Simple data-driven applications in Clojure

Sometimes the information from the data lake/warehouse/pond/whatever simply needs to be exposed via the REST-api. Just getting the tooling right sometimes may be troublesome. Here’s an example on how things can work out in clojure.

Let’s say we have an SQL-based engine like Presto (or Presto) as the main interface to the datalake. Let’s check how we can leverage the power of Clojure to build a simple application for fetching the data from Presto.

Getting started with a small template (ring application with presto driver managed by mount).

lein new ferry62 changes +presto

Checking the project structure.

.
├── dev
│   └── user.clj         # REPL (helpers to get best UX from REPL-driven development)
├── Dockerfile
├── project.clj
├── README.md
├── resources
│   └── queries
│       └── example.sql  # SQL templates
├── src
│   └── changes
│       ├── api.clj      # API routing ("/path" -> handler mappings)
│       ├── core.clj
│       ├── handlers.clj
│       └── presto.clj

You won’t see to much of Clojure code here. It is mainly defined by it’s interfaces:

Data source (presto engine)
API

Easy!

resource

Even if you never worked with Clojure, it’s quite easy to get started. Once you fight your way through the syntax, you may realise that there are not so many things happening in the application apart from what you actually wanted to do - link your data source to the API.

Let’s get our hands dirty!

First you’d need to install leiningen - the tool for building Clojure projects and managing project dependencies.
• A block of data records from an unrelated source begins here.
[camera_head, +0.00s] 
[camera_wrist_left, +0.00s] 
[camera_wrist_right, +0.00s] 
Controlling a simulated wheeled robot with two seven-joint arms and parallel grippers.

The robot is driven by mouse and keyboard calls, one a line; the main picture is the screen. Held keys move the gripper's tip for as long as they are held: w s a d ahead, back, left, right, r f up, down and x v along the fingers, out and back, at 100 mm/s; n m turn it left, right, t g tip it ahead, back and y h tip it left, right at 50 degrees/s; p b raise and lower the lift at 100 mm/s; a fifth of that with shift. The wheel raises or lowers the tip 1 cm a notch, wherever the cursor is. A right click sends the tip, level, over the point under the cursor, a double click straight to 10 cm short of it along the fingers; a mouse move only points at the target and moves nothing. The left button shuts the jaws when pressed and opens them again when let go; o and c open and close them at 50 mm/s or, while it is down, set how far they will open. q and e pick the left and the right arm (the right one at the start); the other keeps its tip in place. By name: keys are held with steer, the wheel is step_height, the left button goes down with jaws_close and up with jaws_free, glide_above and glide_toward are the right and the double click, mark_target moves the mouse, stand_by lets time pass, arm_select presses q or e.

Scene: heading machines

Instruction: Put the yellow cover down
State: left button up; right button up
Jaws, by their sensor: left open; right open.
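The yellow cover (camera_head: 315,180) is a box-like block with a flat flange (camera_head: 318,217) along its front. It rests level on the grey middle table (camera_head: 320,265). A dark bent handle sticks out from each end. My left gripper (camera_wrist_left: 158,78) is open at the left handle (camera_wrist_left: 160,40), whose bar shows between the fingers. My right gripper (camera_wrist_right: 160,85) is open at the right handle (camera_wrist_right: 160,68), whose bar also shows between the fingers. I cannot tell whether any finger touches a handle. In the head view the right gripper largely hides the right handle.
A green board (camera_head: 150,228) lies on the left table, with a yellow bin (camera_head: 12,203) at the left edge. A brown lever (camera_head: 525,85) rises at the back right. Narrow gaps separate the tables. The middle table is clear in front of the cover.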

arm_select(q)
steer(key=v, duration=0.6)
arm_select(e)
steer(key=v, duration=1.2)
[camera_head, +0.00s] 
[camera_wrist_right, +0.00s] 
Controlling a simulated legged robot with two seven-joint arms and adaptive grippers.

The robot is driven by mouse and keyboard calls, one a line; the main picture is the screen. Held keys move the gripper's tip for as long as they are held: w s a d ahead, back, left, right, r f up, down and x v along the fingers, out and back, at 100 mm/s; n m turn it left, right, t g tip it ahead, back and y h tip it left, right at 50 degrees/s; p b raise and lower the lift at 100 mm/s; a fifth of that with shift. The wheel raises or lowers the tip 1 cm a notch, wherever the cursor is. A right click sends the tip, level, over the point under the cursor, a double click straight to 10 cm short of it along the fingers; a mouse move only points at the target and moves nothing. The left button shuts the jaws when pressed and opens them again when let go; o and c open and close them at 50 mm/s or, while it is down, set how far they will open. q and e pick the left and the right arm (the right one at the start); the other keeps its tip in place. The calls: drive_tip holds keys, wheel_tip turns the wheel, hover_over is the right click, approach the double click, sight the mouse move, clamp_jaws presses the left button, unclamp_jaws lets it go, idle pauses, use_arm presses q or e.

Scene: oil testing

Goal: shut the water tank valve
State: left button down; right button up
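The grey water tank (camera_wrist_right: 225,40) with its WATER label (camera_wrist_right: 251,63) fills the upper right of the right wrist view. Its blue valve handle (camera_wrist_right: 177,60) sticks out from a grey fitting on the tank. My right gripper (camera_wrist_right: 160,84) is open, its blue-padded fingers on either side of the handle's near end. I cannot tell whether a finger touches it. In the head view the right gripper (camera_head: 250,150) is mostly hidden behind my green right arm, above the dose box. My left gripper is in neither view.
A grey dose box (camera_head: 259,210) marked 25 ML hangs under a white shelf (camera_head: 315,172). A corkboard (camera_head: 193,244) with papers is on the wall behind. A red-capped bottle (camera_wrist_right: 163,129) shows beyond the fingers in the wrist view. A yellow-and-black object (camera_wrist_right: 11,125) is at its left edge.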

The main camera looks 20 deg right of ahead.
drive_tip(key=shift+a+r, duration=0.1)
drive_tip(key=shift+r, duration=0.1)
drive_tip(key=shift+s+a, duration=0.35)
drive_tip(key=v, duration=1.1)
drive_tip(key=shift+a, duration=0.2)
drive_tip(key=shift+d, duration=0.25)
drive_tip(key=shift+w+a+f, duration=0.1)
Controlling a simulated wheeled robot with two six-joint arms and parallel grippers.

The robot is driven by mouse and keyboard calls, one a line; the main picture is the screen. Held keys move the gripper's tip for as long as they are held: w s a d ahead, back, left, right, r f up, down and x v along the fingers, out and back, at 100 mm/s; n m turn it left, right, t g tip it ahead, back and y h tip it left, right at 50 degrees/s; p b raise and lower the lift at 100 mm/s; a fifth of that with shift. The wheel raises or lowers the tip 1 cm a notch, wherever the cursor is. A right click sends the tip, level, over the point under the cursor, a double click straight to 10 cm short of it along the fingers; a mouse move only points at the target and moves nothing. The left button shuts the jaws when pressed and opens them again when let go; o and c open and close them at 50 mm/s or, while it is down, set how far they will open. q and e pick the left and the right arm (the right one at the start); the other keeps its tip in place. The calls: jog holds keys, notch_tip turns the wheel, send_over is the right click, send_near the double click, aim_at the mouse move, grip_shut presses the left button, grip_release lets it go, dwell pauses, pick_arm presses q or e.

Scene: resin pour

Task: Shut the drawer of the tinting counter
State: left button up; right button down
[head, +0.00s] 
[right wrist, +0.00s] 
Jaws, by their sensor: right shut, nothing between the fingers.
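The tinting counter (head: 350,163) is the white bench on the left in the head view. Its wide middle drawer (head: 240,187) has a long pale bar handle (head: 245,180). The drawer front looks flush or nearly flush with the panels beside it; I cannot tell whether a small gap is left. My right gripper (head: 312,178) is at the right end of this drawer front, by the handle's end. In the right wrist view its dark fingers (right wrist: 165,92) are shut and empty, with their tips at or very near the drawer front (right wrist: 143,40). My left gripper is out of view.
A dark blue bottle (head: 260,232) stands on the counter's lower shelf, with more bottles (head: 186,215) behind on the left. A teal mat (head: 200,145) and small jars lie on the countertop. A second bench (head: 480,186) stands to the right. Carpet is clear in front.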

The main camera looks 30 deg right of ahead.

You can do it with brew in Mac, or by simply following the instructions on the website to install it as a script.

lein run
curl http://localhost:4040/ping

And if you’re into REPL:

lein repl

You can docker-compose yourself an hdfs+hive+presto setup locally:

git clone https://github.com/big-data-europe/docker-hive
cd docker-hive
docker-compose up -d
# ... wait until presto server starts

… and start exploring the storage and run the operations against it

(start)
(presto-query "SELECT 1")
; -> {:col0 1}

Let’s get a bit behind the scenes of what actually happened here. (start) is a function call that tells mount to start the applicatoin. Mount is very compact component management library pursuing the goal of having minimal feasible way of managing statefull components of your application. I personally really like this approach for both REPL-driven development process and also for managing artifacts.

In our scenario there are only two components: the API and the database connection.

presto-query is a helper function that’s intended to simplify the process of working with the data from REPL.

At this point we simply started our application and made sure that our Presto connector works.

What if we’d actually want to enrich our application with new functionality?

Here hugsql comes into play and allows you to structure the interactions with your database in a form of template queries.

-- resources/queries/example.sql
-- :name sample-fields-query :? :1
-- :doc sample fields echo query
SELECT
  :name   AS name
  ,:age   AS age
  ,:date  AS datem

Here is the way those functions can be rendered:

(hugsql/def-sqlvec-fns "queries/example.sql")

Here’s the example of using the rendered template functions:

(let [db-vec    (presto/sample-fields-query-sqlvec
                 {:name "Banana" :age 25 :date "2018-11-11"})
      db-result (presto/query-cached db-vec)]

API routing is simply defined as a case statement in api.clj:

(case (:uri request)
  "/sample"  (handlers/sample-fields request)
  "/ping" (handlers/pong request)
  {:status 400 :body (str "bad request: " (:uri request))})

The API handler functions do nothing but convert one data structure into another.

I think this is the main selling point of Ring-based applications, if you want, you can manage completely immutable codebase for your API handlers.

(defn pong
  [request]
  {:status 200
   :body {:result :pong}
   :headers {"Content-Type" "application/json"}})

Those are the main points where the application may be extended.

api.clj - for adding new routes
handlers.clj - for the data transformation/mapping of the API requests to the database queries
*.sql resources file - for managing the database queries

In a follow-up posts I’ll explain how to use different REST (or GraphQL) backends and handle other storage solutions.